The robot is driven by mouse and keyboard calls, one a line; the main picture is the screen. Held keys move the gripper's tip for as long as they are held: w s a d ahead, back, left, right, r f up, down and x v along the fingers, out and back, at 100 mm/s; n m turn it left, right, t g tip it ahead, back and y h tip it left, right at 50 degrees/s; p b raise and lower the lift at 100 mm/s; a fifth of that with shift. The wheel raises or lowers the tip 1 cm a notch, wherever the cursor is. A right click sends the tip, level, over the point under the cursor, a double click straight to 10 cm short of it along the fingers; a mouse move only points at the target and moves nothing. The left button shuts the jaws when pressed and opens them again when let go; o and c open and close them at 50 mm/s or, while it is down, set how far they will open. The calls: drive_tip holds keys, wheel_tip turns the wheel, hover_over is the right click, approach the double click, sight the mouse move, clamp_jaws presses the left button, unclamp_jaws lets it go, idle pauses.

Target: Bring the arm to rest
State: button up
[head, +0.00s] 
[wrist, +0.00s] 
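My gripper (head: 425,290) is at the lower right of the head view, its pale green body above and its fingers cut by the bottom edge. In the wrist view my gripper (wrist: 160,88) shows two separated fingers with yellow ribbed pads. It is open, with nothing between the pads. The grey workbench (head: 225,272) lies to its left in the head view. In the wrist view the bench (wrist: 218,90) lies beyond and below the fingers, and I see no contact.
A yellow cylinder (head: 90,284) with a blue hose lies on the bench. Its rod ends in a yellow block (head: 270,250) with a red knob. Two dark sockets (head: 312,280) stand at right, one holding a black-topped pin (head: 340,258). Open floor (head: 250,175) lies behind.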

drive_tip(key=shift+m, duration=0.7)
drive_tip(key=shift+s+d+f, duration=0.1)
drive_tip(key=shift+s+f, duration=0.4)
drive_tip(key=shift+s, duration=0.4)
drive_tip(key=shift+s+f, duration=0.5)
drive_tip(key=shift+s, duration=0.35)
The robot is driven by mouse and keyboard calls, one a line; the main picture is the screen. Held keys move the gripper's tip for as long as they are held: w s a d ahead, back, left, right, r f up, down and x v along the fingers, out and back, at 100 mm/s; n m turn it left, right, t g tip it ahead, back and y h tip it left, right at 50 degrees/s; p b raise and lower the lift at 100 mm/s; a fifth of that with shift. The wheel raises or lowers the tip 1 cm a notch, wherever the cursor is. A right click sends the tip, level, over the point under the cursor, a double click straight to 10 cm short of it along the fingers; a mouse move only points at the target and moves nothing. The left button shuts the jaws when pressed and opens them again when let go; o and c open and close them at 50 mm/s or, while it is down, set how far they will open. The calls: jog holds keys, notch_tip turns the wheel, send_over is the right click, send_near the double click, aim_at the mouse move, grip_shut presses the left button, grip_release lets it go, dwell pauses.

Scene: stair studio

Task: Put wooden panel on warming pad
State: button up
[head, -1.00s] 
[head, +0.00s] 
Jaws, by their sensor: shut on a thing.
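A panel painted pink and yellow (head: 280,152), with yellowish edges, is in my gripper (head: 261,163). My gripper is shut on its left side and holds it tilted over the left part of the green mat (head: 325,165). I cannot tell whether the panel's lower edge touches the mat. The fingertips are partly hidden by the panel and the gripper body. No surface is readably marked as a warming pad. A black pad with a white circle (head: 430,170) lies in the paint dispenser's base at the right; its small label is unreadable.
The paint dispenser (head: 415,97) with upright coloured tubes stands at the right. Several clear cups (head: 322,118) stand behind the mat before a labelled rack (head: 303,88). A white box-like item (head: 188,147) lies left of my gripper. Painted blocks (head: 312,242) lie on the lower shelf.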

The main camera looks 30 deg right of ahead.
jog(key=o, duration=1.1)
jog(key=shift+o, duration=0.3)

| TASK REQUIREMENTS |
In the listing above, find the line containing "Task: Put wooden panel on warming pad" and please quote exactly that line through the last one, and no other lines.

| WRITTEN ANSWER |
Task: Put wooden panel on warming pad
State: button up
[head, -1.00s] 
[head, +0.00s] 
Jaws, by their sensor: shut on a thing.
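A panel painted pink and yellow (head: 280,152), with yellowish edges, is in my gripper (head: 261,163). My gripper is shut on its left side and holds it tilted over the left part of the green mat (head: 325,165). I cannot tell whether the panel's lower edge touches the mat. The fingertips are partly hidden by the panel and the gripper body. No surface is readably marked as a warming pad. A black pad with a white circle (head: 430,170) lies in the paint dispenser's base at the right; its small label is unreadable.
The paint dispenser (head: 415,97) with upright coloured tubes stands at the right. Several clear cups (head: 322,118) stand behind the mat before a labelled rack (head: 303,88). A white box-like item (head: 188,147) lies left of my gripper. Painted blocks (head: 312,242) lie on the lower shelf.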

The main camera looks 30 deg right of ahead.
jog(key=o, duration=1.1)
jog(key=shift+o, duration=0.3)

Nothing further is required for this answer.